Robot call records:
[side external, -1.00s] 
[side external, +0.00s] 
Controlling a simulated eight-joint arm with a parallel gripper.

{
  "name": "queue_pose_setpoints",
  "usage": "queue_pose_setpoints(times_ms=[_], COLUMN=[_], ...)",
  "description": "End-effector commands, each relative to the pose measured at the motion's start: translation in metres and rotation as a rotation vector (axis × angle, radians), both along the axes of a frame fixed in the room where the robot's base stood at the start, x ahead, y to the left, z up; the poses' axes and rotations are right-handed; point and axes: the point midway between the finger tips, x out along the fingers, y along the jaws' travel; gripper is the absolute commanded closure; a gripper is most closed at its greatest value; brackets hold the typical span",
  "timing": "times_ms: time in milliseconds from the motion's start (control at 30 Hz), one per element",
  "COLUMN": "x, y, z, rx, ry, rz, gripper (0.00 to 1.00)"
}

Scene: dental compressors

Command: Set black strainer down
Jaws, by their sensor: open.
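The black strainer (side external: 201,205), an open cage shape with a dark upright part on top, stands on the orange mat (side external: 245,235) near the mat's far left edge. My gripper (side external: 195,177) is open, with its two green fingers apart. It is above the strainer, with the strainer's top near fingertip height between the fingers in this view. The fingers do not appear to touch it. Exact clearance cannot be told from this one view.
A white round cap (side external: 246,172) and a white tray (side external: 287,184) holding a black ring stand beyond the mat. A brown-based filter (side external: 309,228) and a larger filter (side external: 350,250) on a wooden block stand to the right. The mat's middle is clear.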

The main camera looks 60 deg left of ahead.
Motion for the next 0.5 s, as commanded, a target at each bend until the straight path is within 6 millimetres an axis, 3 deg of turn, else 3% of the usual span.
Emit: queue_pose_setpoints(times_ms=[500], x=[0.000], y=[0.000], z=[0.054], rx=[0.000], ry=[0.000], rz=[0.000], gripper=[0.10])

...

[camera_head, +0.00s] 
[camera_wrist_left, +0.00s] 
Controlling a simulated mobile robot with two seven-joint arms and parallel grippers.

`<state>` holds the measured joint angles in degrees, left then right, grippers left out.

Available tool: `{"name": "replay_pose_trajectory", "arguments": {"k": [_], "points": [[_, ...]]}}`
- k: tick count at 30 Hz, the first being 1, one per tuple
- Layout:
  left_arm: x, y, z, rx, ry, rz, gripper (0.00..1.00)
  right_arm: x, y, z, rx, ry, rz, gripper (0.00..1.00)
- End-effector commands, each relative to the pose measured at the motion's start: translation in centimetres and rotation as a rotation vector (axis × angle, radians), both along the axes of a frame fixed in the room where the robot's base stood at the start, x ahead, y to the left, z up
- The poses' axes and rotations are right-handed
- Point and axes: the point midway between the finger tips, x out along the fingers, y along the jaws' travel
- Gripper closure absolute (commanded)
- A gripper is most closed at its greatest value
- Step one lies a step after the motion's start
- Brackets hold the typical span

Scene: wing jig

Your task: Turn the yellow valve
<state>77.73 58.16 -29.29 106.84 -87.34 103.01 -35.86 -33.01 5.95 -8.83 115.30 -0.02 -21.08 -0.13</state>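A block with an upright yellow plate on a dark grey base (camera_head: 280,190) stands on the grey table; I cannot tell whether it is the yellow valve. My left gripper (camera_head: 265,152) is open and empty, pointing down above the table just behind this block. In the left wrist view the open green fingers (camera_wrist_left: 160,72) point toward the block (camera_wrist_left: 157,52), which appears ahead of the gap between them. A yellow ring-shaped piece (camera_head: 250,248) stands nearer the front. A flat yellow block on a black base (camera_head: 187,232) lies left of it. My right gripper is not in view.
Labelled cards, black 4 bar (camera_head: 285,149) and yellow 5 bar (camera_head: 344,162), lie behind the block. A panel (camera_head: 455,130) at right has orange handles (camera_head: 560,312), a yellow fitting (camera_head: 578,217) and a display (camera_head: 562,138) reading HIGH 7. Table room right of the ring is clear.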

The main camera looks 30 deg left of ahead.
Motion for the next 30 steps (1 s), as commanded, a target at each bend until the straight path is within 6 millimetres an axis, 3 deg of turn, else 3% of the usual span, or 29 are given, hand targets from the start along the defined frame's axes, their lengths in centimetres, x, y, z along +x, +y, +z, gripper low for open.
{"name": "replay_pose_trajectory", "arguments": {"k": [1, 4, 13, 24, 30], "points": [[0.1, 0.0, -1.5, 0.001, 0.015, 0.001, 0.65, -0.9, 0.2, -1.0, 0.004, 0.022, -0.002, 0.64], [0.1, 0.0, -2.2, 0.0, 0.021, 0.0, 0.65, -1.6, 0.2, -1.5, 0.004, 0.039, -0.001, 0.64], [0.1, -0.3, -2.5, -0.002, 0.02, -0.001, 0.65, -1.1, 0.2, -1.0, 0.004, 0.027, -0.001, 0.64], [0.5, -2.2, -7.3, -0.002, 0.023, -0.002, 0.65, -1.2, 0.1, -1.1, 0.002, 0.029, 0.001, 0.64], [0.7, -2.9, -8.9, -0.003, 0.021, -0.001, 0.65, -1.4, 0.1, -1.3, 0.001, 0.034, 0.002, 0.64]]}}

Requirements: Look above for the line that contains "<state>77.73 58.16 -29.29". Starting there, transcribe every line exactly until you have copied the line that contains "The main camera looks 30 deg left of ahead.".

Complete output:
<state>77.73 58.16 -29.29 106.84 -87.34 103.01 -35.86 -33.01 5.95 -8.83 115.30 -0.02 -21.08 -0.13</state>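A block with an upright yellow plate on a dark grey base (camera_head: 280,190) stands on the grey table; I cannot tell whether it is the yellow valve. My left gripper (camera_head: 265,152) is open and empty, pointing down above the table just behind this block. In the left wrist view the open green fingers (camera_wrist_left: 160,72) point toward the block (camera_wrist_left: 157,52), which appears ahead of the gap between them. A yellow ring-shaped piece (camera_head: 250,248) stands nearer the front. A flat yellow block on a black base (camera_head: 187,232) lies left of it. My right gripper is not in view.
Labelled cards, black 4 bar (camera_head: 285,149) and yellow 5 bar (camera_head: 344,162), lie behind the block. A panel (camera_head: 455,130) at right has orange handles (camera_head: 560,312), a yellow fitting (camera_head: 578,217) and a display (camera_head: 562,138) reading HIGH 7. Table room right of the ring is clear.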

The main camera looks 30 deg left of ahead.

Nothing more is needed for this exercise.